*PROMPT*
Write every line of the material out exactly as shown.

*DATA BLOCK*
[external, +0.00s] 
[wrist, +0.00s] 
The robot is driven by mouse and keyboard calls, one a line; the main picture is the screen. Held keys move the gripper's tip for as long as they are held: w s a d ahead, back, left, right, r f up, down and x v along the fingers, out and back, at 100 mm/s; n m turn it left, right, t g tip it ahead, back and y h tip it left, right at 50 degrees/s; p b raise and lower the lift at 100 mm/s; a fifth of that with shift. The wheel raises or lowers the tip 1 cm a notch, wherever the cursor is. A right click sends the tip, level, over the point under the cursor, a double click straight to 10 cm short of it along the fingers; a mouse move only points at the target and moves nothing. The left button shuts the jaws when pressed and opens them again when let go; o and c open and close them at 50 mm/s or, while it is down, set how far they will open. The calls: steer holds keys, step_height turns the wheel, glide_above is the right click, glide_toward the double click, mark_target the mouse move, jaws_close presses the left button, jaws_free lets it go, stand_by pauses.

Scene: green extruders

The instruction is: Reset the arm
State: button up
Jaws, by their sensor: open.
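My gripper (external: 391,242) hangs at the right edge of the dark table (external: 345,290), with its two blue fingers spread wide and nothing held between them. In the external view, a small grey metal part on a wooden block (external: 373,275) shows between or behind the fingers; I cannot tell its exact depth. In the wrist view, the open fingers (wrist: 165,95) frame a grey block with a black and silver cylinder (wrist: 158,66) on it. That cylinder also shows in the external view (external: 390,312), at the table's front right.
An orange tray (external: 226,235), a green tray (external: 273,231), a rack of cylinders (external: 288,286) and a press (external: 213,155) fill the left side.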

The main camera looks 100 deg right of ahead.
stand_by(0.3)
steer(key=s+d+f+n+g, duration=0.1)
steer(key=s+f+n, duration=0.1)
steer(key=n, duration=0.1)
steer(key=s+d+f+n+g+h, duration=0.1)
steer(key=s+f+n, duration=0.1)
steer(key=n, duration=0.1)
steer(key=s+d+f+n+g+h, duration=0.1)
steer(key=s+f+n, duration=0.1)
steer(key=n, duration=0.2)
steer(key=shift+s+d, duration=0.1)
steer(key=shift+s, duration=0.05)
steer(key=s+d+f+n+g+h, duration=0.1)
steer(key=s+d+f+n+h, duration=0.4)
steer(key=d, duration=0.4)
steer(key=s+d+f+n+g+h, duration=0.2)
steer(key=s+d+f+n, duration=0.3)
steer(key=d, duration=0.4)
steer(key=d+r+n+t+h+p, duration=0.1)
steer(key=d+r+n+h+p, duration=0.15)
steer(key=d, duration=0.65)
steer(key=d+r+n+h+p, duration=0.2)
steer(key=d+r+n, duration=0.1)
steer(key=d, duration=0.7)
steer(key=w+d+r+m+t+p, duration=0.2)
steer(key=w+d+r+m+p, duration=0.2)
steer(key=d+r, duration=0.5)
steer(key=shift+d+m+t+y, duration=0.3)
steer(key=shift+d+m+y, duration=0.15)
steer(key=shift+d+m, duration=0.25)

*TASK SOLUTION*
[external, +0.00s] 
[wrist, +0.00s] 
The robot is driven by mouse and keyboard calls, one a line; the main picture is the screen. Held keys move the gripper's tip for as long as they are held: w s a d ahead, back, left, right, r f up, down and x v along the fingers, out and back, at 100 mm/s; n m turn it left, right, t g tip it ahead, back and y h tip it left, right at 50 degrees/s; p b raise and lower the lift at 100 mm/s; a fifth of that with shift. The wheel raises or lowers the tip 1 cm a notch, wherever the cursor is. A right click sends the tip, level, over the point under the cursor, a double click straight to 10 cm short of it along the fingers; a mouse move only points at the target and moves nothing. The left button shuts the jaws when pressed and opens them again when let go; o and c open and close them at 50 mm/s or, while it is down, set how far they will open. The calls: steer holds keys, step_height turns the wheel, glide_above is the right click, glide_toward the double click, mark_target the mouse move, jaws_close presses the left button, jaws_free lets it go, stand_by pauses.

Scene: green extruders

The instruction is: Reset the arm
State: button up
Jaws, by their sensor: open.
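My gripper (external: 391,242) hangs at the right edge of the dark table (external: 345,290), with its two blue fingers spread wide and nothing held between them. In the external view, a small grey metal part on a wooden block (external: 373,275) shows between or behind the fingers; I cannot tell its exact depth. In the wrist view, the open fingers (wrist: 165,95) frame a grey block with a black and silver cylinder (wrist: 158,66) on it. That cylinder also shows in the external view (external: 390,312), at the table's front right.
An orange tray (external: 226,235), a green tray (external: 273,231), a rack of cylinders (external: 288,286) and a press (external: 213,155) fill the left side.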

The main camera looks 100 deg right of ahead.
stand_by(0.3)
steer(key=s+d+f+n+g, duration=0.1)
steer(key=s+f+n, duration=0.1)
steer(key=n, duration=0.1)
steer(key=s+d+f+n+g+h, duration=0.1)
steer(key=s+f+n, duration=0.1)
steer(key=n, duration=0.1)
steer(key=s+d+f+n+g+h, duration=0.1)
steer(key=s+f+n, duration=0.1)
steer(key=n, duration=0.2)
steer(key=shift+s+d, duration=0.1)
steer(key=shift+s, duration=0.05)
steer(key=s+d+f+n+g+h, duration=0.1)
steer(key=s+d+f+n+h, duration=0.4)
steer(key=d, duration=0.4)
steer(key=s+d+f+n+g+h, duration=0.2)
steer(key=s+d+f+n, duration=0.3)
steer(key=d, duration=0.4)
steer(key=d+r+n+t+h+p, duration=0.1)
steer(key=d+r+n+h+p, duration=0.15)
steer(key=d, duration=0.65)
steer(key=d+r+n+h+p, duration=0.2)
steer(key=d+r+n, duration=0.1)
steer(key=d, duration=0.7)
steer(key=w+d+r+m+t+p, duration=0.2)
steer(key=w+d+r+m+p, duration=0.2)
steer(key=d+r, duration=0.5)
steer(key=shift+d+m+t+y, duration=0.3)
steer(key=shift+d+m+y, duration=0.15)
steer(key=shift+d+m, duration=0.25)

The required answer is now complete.